**WHAT YOU WILL DO:** Every line from the line containing "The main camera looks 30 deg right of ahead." through the final line of the data is to be printed exactly; no other line is to appear.
* * * * * * *
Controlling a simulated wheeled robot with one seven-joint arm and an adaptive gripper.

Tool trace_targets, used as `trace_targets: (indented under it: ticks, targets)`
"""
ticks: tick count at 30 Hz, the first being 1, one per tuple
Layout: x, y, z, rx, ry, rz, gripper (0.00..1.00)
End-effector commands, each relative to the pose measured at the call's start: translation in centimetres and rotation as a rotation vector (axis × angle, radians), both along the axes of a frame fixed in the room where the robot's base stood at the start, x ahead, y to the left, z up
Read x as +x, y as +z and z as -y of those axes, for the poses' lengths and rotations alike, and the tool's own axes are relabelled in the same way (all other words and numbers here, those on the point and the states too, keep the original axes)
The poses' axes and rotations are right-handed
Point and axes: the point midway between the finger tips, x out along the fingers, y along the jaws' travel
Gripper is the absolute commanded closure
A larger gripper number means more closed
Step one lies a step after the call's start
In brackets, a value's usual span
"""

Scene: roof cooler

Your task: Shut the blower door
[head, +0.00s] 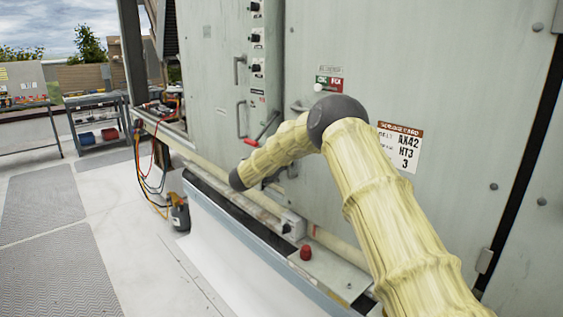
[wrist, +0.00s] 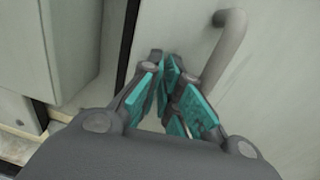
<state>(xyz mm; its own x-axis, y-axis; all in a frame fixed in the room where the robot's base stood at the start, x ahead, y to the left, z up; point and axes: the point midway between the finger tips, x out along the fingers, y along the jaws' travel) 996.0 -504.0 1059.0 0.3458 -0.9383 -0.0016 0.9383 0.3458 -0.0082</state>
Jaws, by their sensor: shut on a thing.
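The blower door appears to be the large pale grey-green panel (head: 440,70) with the AX42 label; it fills the right of the head view. Whether it stands ajar is hard to tell there. In the wrist view, a dark gap runs along the left of the door (wrist: 175,25). A grey bar handle (wrist: 228,50) curves down the door to my gripper (wrist: 167,62). My gripper's teal-padded fingers are close together and shut on the handle's lower part, though the contact itself is partly hidden. In the head view my arm mostly hides the gripper and this handle.
A neighbouring cabinet panel (head: 205,75) with knobs and a red-handled latch (head: 263,128) is at left. A ledge with a red knob (head: 306,253) runs below the door. Carts (head: 98,120) stand far left; the floor (head: 130,200) between is mostly open.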

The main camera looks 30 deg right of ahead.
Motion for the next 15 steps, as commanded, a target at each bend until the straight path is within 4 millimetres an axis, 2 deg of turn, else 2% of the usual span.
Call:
* * * * * * *
**FINAL RESULT:**
The main camera looks 30 deg right of ahead.
Motion for the next 15 steps, as commanded, a target at each bend until the straight path is within 4 millimetres an axis, 2 deg of turn, else 2% of the usual span.
Call:

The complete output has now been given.